> Request:
Please count the lines below that contain the word "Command", and reply with that number alone.

> Supplied information:
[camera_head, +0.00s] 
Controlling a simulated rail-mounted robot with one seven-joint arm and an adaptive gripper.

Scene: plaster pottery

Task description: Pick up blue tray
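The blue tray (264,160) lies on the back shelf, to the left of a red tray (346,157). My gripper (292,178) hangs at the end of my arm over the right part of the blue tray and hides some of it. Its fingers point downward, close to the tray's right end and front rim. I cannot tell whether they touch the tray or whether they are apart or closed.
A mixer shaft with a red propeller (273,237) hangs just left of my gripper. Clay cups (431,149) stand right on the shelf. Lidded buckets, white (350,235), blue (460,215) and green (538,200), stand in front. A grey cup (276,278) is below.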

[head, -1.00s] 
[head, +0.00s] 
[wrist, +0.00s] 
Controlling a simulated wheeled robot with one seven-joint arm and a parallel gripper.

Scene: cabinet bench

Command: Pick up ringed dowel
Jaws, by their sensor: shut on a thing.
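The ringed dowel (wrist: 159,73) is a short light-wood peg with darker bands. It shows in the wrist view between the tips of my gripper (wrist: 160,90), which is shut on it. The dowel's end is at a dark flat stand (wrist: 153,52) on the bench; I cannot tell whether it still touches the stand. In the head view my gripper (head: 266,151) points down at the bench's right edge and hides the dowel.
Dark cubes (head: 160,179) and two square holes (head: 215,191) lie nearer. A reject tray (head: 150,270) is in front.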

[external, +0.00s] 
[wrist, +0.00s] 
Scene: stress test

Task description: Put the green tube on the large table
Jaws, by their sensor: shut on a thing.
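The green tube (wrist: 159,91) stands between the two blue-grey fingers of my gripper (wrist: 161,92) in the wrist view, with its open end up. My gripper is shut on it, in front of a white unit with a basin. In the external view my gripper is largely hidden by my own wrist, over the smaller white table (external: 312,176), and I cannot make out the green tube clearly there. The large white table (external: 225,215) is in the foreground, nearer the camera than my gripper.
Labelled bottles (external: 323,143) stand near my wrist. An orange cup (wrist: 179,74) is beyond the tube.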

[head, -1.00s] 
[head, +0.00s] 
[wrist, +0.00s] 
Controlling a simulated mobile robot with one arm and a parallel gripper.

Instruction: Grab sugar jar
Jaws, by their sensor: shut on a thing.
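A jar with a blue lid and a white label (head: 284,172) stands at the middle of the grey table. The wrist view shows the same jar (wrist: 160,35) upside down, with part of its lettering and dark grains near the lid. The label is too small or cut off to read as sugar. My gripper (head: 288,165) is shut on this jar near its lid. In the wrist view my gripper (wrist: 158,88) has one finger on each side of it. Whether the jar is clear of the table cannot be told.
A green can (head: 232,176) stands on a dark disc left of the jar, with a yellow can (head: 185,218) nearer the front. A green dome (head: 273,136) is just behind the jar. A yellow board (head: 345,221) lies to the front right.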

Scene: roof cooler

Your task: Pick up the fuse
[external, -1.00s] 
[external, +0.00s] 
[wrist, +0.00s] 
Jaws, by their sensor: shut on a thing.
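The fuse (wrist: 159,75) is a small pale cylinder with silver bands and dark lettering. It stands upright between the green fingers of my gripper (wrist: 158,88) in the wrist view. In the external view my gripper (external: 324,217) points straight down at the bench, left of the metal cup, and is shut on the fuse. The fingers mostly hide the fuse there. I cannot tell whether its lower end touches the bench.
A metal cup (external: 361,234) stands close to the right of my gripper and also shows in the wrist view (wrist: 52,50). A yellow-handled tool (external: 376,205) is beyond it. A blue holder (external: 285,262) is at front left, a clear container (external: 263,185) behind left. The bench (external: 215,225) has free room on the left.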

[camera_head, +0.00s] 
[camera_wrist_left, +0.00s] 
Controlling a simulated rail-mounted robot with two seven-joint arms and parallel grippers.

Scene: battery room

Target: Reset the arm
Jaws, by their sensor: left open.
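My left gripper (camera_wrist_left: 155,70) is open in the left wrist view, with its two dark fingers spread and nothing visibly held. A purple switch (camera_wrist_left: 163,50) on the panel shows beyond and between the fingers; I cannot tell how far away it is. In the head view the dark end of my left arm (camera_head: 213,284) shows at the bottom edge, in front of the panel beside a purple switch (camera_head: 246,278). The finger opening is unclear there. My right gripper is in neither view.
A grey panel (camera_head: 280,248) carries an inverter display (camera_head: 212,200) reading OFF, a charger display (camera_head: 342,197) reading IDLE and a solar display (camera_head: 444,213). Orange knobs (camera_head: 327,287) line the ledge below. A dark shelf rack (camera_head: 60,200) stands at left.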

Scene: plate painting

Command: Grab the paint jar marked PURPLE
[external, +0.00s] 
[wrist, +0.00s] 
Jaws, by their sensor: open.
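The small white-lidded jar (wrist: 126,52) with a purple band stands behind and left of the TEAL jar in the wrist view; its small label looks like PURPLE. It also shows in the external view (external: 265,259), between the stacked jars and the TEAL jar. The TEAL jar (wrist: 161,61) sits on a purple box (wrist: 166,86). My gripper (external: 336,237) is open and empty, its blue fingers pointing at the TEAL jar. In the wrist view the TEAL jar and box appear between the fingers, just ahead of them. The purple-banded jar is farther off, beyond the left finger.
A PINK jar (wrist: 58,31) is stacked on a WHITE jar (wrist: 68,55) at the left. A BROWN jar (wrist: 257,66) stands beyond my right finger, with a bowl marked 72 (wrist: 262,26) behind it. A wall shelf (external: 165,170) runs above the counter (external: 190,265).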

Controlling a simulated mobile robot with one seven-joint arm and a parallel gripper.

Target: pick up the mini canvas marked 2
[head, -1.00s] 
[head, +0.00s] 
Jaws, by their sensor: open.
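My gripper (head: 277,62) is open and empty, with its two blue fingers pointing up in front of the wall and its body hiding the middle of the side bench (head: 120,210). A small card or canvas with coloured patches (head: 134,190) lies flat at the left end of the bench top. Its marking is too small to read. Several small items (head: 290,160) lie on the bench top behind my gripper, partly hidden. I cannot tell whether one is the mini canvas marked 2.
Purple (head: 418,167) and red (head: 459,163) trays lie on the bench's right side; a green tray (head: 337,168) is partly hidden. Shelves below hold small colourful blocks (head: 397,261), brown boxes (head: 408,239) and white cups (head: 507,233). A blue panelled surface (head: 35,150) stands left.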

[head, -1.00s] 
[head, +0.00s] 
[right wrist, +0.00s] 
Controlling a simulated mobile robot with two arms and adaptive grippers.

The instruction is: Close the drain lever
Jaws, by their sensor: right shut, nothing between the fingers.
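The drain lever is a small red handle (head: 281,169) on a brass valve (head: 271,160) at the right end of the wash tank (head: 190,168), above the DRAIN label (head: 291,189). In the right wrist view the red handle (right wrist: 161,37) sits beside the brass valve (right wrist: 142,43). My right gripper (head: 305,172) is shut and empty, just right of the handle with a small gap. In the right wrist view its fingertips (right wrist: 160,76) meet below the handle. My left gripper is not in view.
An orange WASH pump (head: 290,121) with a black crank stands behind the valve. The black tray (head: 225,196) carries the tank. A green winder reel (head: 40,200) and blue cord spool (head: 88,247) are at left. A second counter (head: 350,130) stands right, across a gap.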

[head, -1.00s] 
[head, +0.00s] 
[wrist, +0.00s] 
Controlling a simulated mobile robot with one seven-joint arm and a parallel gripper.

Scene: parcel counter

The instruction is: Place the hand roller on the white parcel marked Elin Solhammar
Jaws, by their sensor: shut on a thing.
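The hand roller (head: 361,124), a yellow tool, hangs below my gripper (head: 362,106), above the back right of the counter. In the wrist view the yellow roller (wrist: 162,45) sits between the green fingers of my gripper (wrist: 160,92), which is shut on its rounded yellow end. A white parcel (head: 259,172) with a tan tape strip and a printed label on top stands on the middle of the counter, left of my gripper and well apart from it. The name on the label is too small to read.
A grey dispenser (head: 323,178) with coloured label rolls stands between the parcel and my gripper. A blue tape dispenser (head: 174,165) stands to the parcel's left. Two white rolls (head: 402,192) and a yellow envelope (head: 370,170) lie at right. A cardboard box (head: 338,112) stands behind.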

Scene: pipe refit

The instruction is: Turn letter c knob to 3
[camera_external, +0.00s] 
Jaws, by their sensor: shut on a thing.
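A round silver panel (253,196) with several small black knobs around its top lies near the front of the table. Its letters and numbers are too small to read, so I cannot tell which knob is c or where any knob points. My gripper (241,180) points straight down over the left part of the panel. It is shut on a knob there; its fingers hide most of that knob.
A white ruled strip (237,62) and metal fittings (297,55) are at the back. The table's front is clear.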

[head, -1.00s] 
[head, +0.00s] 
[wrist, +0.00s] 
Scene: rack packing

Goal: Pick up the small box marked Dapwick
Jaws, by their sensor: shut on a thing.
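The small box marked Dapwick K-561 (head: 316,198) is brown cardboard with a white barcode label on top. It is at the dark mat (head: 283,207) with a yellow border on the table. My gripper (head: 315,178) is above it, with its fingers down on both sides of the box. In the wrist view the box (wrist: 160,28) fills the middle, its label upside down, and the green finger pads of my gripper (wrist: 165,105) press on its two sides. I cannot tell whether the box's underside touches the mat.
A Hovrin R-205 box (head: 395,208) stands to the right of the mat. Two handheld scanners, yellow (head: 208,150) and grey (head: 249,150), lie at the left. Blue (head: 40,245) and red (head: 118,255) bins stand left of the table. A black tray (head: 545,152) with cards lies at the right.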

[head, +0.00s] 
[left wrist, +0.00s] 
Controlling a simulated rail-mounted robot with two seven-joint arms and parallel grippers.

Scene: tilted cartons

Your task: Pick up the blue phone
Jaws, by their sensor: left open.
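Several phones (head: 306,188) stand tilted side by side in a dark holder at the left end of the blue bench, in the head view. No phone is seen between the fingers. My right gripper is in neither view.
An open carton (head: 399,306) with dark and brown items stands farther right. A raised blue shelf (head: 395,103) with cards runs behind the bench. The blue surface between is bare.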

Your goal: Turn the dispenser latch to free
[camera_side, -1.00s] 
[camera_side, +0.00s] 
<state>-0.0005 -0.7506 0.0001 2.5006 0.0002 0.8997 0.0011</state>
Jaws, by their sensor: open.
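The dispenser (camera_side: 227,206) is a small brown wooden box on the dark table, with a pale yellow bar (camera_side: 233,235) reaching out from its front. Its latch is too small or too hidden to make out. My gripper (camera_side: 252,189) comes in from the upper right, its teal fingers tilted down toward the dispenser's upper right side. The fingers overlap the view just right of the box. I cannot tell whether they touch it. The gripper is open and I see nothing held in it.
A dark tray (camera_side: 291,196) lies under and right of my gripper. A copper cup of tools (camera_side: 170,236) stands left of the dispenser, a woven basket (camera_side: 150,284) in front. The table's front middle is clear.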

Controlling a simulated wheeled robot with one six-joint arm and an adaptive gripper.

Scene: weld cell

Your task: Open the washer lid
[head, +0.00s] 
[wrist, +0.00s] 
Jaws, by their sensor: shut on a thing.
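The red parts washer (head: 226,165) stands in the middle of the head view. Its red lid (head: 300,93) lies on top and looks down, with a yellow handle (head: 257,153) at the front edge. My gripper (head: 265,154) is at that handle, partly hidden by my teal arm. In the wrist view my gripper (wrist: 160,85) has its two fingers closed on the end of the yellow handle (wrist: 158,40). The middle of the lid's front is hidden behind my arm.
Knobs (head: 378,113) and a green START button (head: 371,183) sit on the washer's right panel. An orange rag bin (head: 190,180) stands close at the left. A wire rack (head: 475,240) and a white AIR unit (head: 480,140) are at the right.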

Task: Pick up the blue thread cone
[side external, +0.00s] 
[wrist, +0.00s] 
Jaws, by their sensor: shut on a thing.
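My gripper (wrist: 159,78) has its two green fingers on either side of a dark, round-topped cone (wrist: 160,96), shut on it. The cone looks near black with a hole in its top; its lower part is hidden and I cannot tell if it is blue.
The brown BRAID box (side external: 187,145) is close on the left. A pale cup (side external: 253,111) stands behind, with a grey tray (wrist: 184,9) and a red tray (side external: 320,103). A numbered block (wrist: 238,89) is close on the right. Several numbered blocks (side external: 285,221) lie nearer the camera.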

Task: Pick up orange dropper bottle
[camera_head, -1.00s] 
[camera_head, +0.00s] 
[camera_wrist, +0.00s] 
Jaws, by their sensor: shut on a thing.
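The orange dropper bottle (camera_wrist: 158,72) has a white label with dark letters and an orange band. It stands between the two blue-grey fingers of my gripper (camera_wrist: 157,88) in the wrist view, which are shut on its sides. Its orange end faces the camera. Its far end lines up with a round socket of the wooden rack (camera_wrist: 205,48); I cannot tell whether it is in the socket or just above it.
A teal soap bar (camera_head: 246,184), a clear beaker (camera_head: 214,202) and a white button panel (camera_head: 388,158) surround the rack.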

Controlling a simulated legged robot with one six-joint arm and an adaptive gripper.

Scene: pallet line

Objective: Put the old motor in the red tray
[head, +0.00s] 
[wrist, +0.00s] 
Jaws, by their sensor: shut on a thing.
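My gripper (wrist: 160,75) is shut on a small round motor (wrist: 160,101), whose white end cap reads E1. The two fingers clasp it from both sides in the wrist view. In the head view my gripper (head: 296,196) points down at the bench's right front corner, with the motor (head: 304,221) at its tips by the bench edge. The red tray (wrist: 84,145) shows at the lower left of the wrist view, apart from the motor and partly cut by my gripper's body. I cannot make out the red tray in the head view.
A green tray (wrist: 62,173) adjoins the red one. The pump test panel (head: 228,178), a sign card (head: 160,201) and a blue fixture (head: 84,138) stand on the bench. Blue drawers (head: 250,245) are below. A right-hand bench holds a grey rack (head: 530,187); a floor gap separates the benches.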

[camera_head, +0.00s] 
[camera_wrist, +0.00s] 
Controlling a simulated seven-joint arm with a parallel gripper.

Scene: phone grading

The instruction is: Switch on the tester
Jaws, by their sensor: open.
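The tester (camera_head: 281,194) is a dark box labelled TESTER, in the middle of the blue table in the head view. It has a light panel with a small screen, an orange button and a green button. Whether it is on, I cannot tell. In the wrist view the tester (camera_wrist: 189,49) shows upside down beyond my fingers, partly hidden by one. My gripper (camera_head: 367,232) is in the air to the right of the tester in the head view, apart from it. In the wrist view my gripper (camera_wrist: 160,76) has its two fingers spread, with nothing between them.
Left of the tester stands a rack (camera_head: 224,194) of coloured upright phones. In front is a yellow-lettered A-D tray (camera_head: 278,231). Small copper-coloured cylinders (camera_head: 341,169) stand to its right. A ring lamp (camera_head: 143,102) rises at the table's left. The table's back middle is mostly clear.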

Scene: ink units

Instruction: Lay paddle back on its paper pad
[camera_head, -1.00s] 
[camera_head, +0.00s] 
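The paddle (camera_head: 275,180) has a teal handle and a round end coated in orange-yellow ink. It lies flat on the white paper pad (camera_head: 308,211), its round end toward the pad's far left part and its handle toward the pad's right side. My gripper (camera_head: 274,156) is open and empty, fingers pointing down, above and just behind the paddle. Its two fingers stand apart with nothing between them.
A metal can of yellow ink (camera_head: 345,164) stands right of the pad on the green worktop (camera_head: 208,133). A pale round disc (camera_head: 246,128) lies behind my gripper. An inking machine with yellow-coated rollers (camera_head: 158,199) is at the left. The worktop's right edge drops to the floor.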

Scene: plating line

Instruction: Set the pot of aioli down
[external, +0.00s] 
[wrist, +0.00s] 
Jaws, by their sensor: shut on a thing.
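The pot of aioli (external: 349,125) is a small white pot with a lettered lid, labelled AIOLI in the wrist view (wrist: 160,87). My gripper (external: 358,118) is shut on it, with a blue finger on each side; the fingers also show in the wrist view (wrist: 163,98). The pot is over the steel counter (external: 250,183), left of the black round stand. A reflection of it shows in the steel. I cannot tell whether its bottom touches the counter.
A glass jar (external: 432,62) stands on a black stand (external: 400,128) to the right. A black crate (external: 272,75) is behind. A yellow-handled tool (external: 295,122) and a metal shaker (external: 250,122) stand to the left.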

> Output of the task:
2